Dig, Starring Thomas Jane

Apparently, you do not need any permits to do salvage stripping or excavation work around condemned buildings in New Mexico. Ordinarily, we would applaud such regulatory liberty, but it works against the independent contractor who is taken hostage with his daughter in K. Asher Levin’s Dig, which releases Friday on VOD and in theaters.

When Scott Brennan’s daughter Jane sneaked out of the house to party with the wrong crowd, he and his wife Linda tried to drag her back home. Since fate was feeling particularly manipulative that night, Linda was killed in a road rage incident on their way back. Ever since, both father and daughter have blamed themselves for her death.

They do not talk much anymore, partly because of their issues and partly due to the effects of the gunshot, which rendered her nearly completely deaf.
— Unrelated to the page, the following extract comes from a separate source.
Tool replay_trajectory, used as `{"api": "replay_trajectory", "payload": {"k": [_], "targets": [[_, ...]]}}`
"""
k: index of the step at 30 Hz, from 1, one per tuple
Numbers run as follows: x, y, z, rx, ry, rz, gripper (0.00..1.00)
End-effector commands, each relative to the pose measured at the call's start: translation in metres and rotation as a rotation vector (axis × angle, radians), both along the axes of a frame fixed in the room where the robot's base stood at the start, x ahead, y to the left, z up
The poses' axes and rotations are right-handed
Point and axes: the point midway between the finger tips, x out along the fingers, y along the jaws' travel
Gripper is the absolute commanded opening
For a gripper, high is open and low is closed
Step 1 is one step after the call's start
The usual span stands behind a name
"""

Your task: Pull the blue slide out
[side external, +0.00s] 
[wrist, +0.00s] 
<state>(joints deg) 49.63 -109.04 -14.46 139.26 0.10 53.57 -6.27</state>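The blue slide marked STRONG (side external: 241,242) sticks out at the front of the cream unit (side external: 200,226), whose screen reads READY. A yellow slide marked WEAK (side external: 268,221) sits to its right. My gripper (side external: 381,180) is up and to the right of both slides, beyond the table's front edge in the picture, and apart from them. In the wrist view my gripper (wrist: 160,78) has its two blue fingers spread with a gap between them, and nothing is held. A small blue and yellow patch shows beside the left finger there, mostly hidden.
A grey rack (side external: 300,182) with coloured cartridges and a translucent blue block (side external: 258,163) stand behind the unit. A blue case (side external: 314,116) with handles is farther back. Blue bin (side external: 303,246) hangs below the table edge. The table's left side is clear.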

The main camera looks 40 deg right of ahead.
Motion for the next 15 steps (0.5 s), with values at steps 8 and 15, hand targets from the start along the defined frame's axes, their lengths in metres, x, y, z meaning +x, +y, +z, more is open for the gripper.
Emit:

In his quest to purchase her ocular implants, Brennan agrees to a dodgy high-paying gig stripping a deserted house miles outside Las Cruces. The sleazy Victor also requested a jackhammer and other excavating equipment. It turns out there is something buried deep under the house Victor does not want found when the house is demolished, so he and his sociopathic girlfriend Lola take Brennan and hostage, forcing them to dig it out.

Any film can be compelling if it is executed with style or inspiration, but
Dig is about as run-of-the-mill as it sounds. Even the name is boring. The only thing really notable about it is the casting of Thomas Jane and his real-life daughter Harlow Jane as Scott and Jane Brennan (in a way, that makes her Jane Jane). In fact, they often bicker like they really are father and daughter, giving the film credibility, but also making it painful to watch.

Presumably, this was also an opportunity for Emile Hirsch and Liana Liberato to play somewhat against type as the psycho-couple, Victor and Lola. They scream and yell a lot, but they are mostly annoying together rather than chilling. Eventually, Liberato manages to find a twitchy Juliette Lewis-kind of groove that sort of works, but Hirsch lacks a sufficiently forceful presence. One swing from the manly Jane should be enough to TKO him.

Every critic will write it: “
Dig is a dog,” but that suggests it has more character than it does. The truth is Dig is dull. We wouldn’t mind seeing Harlow and Thomas Jane appearing as another on-screen daughter-father combo, but we really don’t need Hirsch and Liberato teaming-up again. Tragically unremarkable and blah, Dig opens this Friday (9/23) in New York at the Cinema Village.